ED: What careers resonate most with your viewers?
HW: Tech and health care — people are interested in careers that they can break into with different backgrounds. You have a ton of people that are really unhappy doing what they do now and they don't make enough and they're not paying the bills. So they're like, "What can I do?" They can't go back to college; that's not always an option. But they can do a boot camp, get an associate degree, or certificate, and make a ton of money in tech or health care.
ED: Is there a career that you really want to ask someone about, but haven’t had the chance yet?
HW: I would love to interview more trades, because construction workers, glassworkers, and electricians make bank. Plumbers... I haven't interviewed a plumber yet. I keep hearing that they make good money.
ED: Was there ever a salary that you were just *mind blown*?
HW: There was one guy who I don't believe. He was an e-commerce drop shipper, and he said he made $1 million. I was like, “Cap on that one.”
ED: What number were you anticipating?
HW: If you're successful, then $200,000, $300,000. But a mill... What are you shipping?! I think one of the things that we need to do a better job of when we interview people who are self-employed is clearing up how much they make as their revenue, not their actual take-home — there's definitely a difference. Our company has made over a million dollars, but I am not a millionaire.
ED: What is it like to make money as a content creator?
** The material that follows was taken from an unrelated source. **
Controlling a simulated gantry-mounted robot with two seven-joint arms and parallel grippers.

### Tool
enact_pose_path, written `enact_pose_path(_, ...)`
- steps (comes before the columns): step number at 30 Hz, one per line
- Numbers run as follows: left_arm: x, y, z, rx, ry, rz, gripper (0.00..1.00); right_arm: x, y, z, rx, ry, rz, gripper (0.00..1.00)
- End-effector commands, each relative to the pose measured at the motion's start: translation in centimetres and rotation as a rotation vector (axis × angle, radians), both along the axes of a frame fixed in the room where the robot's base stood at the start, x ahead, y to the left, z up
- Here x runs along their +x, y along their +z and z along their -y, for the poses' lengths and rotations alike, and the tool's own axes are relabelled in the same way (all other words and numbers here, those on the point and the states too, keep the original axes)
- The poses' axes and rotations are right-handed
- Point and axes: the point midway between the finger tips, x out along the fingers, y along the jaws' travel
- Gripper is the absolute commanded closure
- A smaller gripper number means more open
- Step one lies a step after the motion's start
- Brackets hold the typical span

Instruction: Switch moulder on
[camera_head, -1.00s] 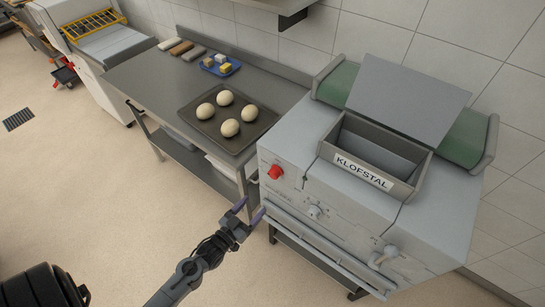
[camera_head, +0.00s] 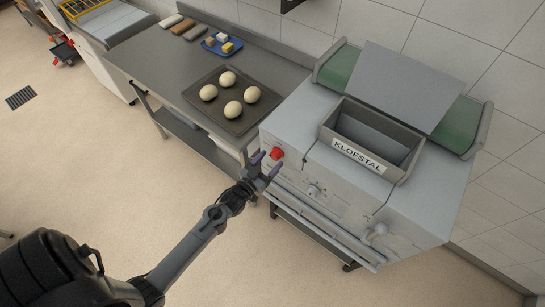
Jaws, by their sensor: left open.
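The moulder (camera_head: 300,148) is a grey machine labelled KLOFSTAL, with an open hopper on top and green belt parts behind. Its front panel carries a red knob (camera_head: 277,153) at the upper left, a small light dial (camera_head: 313,190) in the middle and a larger grey handle (camera_head: 377,231) at the lower right. My left gripper (camera_head: 266,164) is open, with purple-tipped fingers close to the front panel, just left of and below the red knob. Whether a fingertip touches the panel I cannot tell. My right gripper is not in view.
A steel table (camera_head: 160,62) stands left of the moulder. On it are a dark tray (camera_head: 232,121) with several dough balls, a blue tray (camera_head: 210,47) with small blocks, and several cloth-like bars. Another machine (camera_head: 112,22) is at the far left. The floor in front is clear.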

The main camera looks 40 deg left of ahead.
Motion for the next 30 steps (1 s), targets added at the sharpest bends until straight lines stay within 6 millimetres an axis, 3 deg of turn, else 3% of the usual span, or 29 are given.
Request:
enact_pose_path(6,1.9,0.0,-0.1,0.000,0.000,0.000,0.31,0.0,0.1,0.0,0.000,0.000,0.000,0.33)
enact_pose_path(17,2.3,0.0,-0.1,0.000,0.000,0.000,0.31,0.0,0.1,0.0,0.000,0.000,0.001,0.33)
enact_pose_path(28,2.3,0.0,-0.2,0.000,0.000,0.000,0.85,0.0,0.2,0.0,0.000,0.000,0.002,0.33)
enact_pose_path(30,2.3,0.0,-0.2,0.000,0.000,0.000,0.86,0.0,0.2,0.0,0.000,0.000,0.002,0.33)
HW: There is no limit to how much you can make. If I work really hard, it pays off. For us, it took a couple of months for us to even monetize. Now we make about $1,500 to $2,000 a month on ad revenue via YouTube AdSense, Facebook Reels, and Instagram. It's not enough to support yourself, but it's a nice little chunk of change if you're doing a side hustle.
If we didn't have our brand partnerships, we wouldn't make anything. The money is really all in the brand partnerships.
ED: At any point during those times when it was tough to monetize, did you ever consider going back to the daily work grind?
HW: Never. We knew we were going to make money. We were talking with Indeed, LinkedIn, Glassdoor, ZipRecruiter, and Monster within the first month. They came directly to us, all inbound.
ED: In the interest of salary transparency, how much do you make?
HW: I make $125,000 a year salary — that’s my take-home. I used to make $200,000, but I wanted to grow the company, so I took a little bit of a pay cut.
ED: What advice do you have for content creators who want to break out in the space?
HW: When you start, you should just explore what makes you happy and what feels right. People always ask me, "How do I find my niche?" Just post whatever — every day, post something new. Try to post two or three times a day, because the audience will tell you. Once they tell you, "Oh, I really like this," and that video performs well, you figure it out. Throw a ton of crap at the wall and see what sticks.
ED: What do you think the effects are of being so open and honest?
HW: Oh, my God, so much. Pay transparency has been shown to improve productivity in the workplace. It improves employee morale, also reduces employee turnover. It's more expensive to hire somebody new at a higher rate than it is to pay your current people their fair market rate.
ED: I like your original question, asking “What's the budget?" Is there anything else you’d recommend for job seekers?
HW: Negotiate, even if you think the salary is good. Never accept the first offer that they give you because you're leaving money on the table if you do. If you can't get the actual salary you want, ask for other things like commuter benefits, better 401(k) match, and sign-on bonuses. If you're working from home, ask them to pay for your internet bill, education reimbursement... There are other ways to make what you deserve, but also stand up for what you deserve.
ED: Perhaps the most important question: How do you feel about girl math?
HW: I love girl math. I feel like it got a bad rap. I understand why people say that — it kind of reinforces negative stereotypes about women not knowing how to do math. I get that. But I also think that, in a way, it's how girls know money and there's a way that we can make girl math fun and we can make it make sense.
ED: It’s a way to make yourself feel better. That Taylor Swift concert? It was paid off so long ago, it’s basically free.
HW: That was old you. I feel like in that perspective, you can change it from sounding dumb to being like, “I budgeted for this ticket months ago and I secured it at a cheaper rate than it currently would be tonight, so I saved money, because I bought it ahead of time. Now I get to enjoy the night, carefree, because I planned for this.” It's perspective.